What is required :: The entries below are to be written out again without alteration.

Dataset rows ::
═══

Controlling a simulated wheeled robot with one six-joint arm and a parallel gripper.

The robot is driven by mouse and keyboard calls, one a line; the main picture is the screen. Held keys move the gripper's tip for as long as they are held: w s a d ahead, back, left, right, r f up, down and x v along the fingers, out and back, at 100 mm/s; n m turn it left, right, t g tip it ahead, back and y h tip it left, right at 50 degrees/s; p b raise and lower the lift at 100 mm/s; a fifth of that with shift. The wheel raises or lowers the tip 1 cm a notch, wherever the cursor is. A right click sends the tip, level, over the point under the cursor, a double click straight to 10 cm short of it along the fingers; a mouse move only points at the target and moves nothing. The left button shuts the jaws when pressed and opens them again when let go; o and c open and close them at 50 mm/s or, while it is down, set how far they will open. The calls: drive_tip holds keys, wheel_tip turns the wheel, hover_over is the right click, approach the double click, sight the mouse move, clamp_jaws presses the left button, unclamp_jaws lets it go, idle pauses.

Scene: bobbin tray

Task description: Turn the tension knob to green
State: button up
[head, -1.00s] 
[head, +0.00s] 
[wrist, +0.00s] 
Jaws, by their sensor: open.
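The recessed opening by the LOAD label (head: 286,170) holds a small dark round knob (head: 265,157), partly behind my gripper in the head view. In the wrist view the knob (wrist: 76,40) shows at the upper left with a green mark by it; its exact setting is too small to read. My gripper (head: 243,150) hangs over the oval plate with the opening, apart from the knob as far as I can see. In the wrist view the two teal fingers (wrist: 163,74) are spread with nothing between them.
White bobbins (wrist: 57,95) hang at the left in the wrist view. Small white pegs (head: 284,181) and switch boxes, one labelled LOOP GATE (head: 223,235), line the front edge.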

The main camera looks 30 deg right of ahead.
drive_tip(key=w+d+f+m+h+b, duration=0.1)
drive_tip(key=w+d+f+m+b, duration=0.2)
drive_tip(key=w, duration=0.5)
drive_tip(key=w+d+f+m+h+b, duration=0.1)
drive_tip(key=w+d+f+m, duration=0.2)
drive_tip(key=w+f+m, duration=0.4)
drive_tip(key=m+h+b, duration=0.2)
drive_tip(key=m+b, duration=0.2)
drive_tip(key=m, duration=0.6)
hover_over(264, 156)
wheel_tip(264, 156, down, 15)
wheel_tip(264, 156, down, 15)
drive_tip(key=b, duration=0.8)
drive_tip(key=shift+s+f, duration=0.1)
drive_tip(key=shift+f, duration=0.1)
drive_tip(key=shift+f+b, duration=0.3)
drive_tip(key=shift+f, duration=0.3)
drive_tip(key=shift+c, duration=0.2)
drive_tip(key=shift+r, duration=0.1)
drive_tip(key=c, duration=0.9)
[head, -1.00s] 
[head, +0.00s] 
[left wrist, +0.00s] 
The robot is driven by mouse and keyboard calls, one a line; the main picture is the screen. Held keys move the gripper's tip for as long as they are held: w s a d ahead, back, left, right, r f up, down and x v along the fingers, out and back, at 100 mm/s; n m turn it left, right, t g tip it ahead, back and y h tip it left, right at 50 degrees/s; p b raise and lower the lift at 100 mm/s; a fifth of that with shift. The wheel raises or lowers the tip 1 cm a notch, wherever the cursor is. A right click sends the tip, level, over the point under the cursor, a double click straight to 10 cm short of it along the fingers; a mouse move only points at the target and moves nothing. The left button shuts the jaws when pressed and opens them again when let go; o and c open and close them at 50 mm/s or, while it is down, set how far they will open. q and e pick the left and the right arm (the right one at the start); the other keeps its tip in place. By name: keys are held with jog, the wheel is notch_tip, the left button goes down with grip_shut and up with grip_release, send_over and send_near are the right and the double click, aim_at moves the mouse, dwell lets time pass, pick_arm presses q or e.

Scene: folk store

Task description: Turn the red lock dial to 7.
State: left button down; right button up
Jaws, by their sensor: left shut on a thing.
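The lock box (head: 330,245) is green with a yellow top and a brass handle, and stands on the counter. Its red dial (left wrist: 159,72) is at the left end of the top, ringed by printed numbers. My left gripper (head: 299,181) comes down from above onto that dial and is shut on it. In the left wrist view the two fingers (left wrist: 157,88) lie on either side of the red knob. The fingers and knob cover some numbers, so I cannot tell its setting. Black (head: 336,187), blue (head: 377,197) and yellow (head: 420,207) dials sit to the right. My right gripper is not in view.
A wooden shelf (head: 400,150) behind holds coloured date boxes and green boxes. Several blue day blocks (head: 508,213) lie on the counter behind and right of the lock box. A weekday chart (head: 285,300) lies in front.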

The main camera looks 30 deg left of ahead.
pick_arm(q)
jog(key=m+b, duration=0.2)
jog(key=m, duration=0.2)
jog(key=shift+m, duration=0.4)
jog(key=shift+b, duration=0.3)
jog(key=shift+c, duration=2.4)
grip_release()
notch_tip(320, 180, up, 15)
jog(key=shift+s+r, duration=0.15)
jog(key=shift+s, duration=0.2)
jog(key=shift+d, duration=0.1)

═══

Full response ::
Controlling a simulated wheeled robot with one six-joint arm and a parallel gripper.

The robot is driven by mouse and keyboard calls, one a line; the main picture is the screen. Held keys move the gripper's tip for as long as they are held: w s a d ahead, back, left, right, r f up, down and x v along the fingers, out and back, at 100 mm/s; n m turn it left, right, t g tip it ahead, back and y h tip it left, right at 50 degrees/s; p b raise and lower the lift at 100 mm/s; a fifth of that with shift. The wheel raises or lowers the tip 1 cm a notch, wherever the cursor is. A right click sends the tip, level, over the point under the cursor, a double click straight to 10 cm short of it along the fingers; a mouse move only points at the target and moves nothing. The left button shuts the jaws when pressed and opens them again when let go; o and c open and close them at 50 mm/s or, while it is down, set how far they will open. The calls: drive_tip holds keys, wheel_tip turns the wheel, hover_over is the right click, approach the double click, sight the mouse move, clamp_jaws presses the left button, unclamp_jaws lets it go, idle pauses.

Scene: bobbin tray

Task description: Turn the tension knob to green
State: button up
[head, -1.00s] 
[head, +0.00s] 
[wrist, +0.00s] 
Jaws, by their sensor: open.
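The recessed opening by the LOAD label (head: 286,170) holds a small dark round knob (head: 265,157), partly behind my gripper in the head view. In the wrist view the knob (wrist: 76,40) shows at the upper left with a green mark by it; its exact setting is too small to read. My gripper (head: 243,150) hangs over the oval plate with the opening, apart from the knob as far as I can see. In the wrist view the two teal fingers (wrist: 163,74) are spread with nothing between them.
White bobbins (wrist: 57,95) hang at the left in the wrist view. Small white pegs (head: 284,181) and switch boxes, one labelled LOOP GATE (head: 223,235), line the front edge.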

The main camera looks 30 deg right of ahead.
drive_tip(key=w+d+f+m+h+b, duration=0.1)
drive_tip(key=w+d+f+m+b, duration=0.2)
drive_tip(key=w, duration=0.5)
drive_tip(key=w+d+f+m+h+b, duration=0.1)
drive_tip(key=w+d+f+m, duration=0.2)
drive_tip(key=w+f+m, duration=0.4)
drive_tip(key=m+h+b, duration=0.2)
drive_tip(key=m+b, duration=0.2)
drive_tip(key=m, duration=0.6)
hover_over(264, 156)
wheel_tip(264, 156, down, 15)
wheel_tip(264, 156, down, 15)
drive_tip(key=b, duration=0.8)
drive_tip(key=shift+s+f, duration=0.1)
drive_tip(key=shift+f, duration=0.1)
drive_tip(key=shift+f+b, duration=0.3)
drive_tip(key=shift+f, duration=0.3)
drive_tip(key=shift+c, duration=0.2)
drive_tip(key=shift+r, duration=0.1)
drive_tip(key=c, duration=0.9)
[head, -1.00s] 
[head, +0.00s] 
[left wrist, +0.00s] 
The robot is driven by mouse and keyboard calls, one a line; the main picture is the screen. Held keys move the gripper's tip for as long as they are held: w s a d ahead, back, left, right, r f up, down and x v along the fingers, out and back, at 100 mm/s; n m turn it left, right, t g tip it ahead, back and y h tip it left, right at 50 degrees/s; p b raise and lower the lift at 100 mm/s; a fifth of that with shift. The wheel raises or lowers the tip 1 cm a notch, wherever the cursor is. A right click sends the tip, level, over the point under the cursor, a double click straight to 10 cm short of it along the fingers; a mouse move only points at the target and moves nothing. The left button shuts the jaws when pressed and opens them again when let go; o and c open and close them at 50 mm/s or, while it is down, set how far they will open. q and e pick the left and the right arm (the right one at the start); the other keeps its tip in place. By name: keys are held with jog, the wheel is notch_tip, the left button goes down with grip_shut and up with grip_release, send_over and send_near are the right and the double click, aim_at moves the mouse, dwell lets time pass, pick_arm presses q or e.

Scene: folk store

Task description: Turn the red lock dial to 7.
State: left button down; right button up
Jaws, by their sensor: left shut on a thing.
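The lock box (head: 330,245) is green with a yellow top and a brass handle, and stands on the counter. Its red dial (left wrist: 159,72) is at the left end of the top, ringed by printed numbers. My left gripper (head: 299,181) comes down from above onto that dial and is shut on it. In the left wrist view the two fingers (left wrist: 157,88) lie on either side of the red knob. The fingers and knob cover some numbers, so I cannot tell its setting. Black (head: 336,187), blue (head: 377,197) and yellow (head: 420,207) dials sit to the right. My right gripper is not in view.
A wooden shelf (head: 400,150) behind holds coloured date boxes and green boxes. Several blue day blocks (head: 508,213) lie on the counter behind and right of the lock box. A weekday chart (head: 285,300) lies in front.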

The main camera looks 30 deg left of ahead.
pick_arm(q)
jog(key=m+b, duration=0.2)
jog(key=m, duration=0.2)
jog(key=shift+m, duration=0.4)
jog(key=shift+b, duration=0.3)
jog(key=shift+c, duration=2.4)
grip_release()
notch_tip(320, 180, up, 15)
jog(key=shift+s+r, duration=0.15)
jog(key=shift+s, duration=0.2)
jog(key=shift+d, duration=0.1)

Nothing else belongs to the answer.